1. In this part of our series we’re addressing the emotions and thoughts generated by life’s trials. They
can be so overwhelming in the moment that we seem to have no control over them. And, we let them
move us from a place of trust and confidence in God. We let them move us away from obeying God.
a. Emotions are the spontaneous response of the soulish portion of our being to what is going on
around us. They are stimulated by the information we receive through our physical senses.
b. As Christians, we are instructed to walk or order our lives according to what God says and not
what we feel (II Cor 5:7; Prov 3:5,6; etc.). Our emotions are unreliable.
1. Not only have our emotions been corrupted by sin and have too much sway over us, they often
give us inaccurate information since they are responding to the limited facts in the moment.
2. And, they are affected and influenced by our own ungodly thoughts, misperceptions of reality,
and the strongholds (learned thinking patterns) we have built up over our lifetime.
A. Emotions and thoughts work together because emotions feed thoughts and thoughts feed
emotions.
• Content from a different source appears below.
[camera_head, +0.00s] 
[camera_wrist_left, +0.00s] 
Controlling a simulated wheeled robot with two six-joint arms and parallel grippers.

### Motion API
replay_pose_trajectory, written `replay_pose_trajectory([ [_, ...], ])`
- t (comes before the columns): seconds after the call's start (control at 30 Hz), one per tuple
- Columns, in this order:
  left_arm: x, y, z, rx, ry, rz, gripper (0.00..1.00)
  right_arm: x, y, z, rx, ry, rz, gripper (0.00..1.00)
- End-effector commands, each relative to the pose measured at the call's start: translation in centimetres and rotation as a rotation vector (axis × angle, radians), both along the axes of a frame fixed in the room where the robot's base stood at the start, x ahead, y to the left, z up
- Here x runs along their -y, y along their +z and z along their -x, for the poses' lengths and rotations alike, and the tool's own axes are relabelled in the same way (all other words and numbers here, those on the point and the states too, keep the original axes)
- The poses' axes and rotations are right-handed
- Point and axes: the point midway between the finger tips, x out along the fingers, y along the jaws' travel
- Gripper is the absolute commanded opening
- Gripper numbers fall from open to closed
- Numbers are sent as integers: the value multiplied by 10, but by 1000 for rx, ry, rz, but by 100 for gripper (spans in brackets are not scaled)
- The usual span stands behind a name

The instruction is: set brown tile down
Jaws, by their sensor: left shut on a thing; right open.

When fear is stimulated, thoughts such as “You’re going to die” seemingly
come out of nowhere, and further fuel the fear.
B. If your thinking is wrong and your emotions are giving you inaccurate direction and
information you will end up being moved from obedience to and trust in God
c. Emotions are involuntary, meaning that they are not under the direct control of our will. You
cannot will yourself to feel or to not feel something. However, you can control what you do
and how you act no matter what you feel. Rom 8:13; Eph 4:26; Ps 56:3; etc.
2. Part of gaining control over your emotions and thoughts so that they don’t move you from your trust in
God or drive you to sin, is gaining control over your self-talk.
a. Self-talk is a term psychologists use to refer to the constant chatter that goes on in our mind. We
all talk to ourselves all the time. Some of the talk is silent (only in our heads) and some of it is
audible (we’re literally talking to ourselves).
b. Self-talk plays a major role in shaping and maintaining the way we view life, as well as how we
deal with life. If we’re going to remain unmoved in the face of life’s challenges and hardships, we
must know how to deal with our self-talk. That is our topic in this lesson.

1. v25–Jesus began by telling His followers not to worry (or take no thought, as it says in the KJV).
Jesus went on to address the anxiety that arises out of concern over where the necessities of life will
come from (food and clothing).
a. Worry is an emotion or feeling of anxiety. Anxiety is “an uneasiness of mind, usually over an
impending or anticipated ill” (Webster’s Dictionary). Worry is actually fear of a future event.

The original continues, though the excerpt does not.